To ensure a continuity of services obtained from companies to which support services are outsourced, the Bank started assessing the risks that might arise from service procurement within the scope of the Regulation on the Outsourcing of Support Services by Banks published by the BRSA.
An Operational Risk Map has been prepared for use in the Internal Control audit program for the purpose of establishing the risk levels of the Bank’s branches.
Balance Sheet Risks
To reveal the liquidity risk and the interest rate risks arising from banking accounts that the Bank may be exposed to, risk measurement and monitoring are carried out, the results of which are taken into consideration in the Bank’s strategic decision-making process.
Compliance with statutorily-mandated ratios pertaining to the interest rate risk incurred on liquidity and banking institutional accounts is monitored. In addition, equivalent primary liquid reserve levels that will allow the Bank to pursue its normal day-to-day activities as well as CBRT liquidity facilities that can be used to fulfill unexpected liquidity needs and secondary reserves that have the potential to be liquidated with low price risk; monitoring borrowing facilities from organized markets and thus tracking free capital levels. In addition, scenario and sensitivity analyses are carried out within this framework.

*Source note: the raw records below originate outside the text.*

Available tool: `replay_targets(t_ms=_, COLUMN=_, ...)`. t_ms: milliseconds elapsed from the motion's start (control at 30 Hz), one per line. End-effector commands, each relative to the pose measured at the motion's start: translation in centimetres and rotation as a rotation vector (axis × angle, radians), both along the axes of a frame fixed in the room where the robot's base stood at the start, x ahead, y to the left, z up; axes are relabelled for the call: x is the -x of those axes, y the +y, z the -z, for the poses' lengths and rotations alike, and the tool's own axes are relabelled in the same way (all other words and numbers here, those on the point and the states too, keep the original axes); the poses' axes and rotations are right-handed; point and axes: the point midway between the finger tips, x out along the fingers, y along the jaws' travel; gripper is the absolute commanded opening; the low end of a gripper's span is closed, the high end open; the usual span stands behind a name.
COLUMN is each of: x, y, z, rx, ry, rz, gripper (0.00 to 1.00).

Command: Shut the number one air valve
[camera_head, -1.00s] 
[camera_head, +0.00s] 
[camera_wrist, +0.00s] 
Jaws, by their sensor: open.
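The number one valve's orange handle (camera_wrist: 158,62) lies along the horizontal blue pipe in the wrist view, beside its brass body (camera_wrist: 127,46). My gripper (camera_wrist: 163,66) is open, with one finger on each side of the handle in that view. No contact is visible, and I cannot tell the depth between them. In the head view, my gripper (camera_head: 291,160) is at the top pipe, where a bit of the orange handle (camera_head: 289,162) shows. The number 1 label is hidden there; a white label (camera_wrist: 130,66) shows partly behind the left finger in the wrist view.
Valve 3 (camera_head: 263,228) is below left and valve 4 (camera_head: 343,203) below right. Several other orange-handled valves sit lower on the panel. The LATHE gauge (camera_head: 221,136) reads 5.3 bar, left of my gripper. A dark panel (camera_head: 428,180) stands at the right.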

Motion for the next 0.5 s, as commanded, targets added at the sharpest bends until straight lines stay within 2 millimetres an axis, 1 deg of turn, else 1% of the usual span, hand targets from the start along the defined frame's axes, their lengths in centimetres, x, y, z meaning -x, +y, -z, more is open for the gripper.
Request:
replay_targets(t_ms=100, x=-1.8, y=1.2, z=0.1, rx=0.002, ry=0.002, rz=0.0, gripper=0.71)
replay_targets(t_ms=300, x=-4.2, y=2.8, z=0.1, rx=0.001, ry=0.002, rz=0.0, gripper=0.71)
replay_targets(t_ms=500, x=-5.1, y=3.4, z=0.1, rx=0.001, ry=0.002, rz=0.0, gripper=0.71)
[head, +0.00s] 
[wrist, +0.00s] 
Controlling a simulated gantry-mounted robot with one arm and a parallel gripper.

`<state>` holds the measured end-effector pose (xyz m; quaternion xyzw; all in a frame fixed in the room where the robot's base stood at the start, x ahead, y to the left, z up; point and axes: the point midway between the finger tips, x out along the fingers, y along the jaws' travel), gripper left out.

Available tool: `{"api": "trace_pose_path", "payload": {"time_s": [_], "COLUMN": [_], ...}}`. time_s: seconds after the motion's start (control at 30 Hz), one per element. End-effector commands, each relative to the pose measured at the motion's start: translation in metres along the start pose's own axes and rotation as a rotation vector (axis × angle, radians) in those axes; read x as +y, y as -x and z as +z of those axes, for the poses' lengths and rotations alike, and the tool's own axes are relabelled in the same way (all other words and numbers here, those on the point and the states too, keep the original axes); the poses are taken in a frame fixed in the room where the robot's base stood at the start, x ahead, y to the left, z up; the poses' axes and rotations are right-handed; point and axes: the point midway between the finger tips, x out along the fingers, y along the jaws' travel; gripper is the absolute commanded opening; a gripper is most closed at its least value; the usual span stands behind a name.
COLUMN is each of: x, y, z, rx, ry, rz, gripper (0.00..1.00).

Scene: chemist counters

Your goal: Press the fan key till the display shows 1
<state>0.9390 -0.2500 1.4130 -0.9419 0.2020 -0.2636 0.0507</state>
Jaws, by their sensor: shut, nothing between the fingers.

In interest rate risk control of banking accounts, analyses and monitoring are carried out on ratio and maturity mismatches between fixed and variable interest rate funds and placements, as well as in behavioral finance and contractual maturities of assets and liabilities, and into the effects that probable downward or upward changes in interest rates, either ordinary or extraordinary, will have on the current value of the assets or liabilities. Turkish lira and foreign currency interest margins are also watched closely.
In order to prevent our financial strength from being significantly affected by increased volatility in the markets and potential mismatches in cash inflows and outflows during the course of our day-to-day activities, signal values in the early warning system are monitored and risk levels are restricted within limits.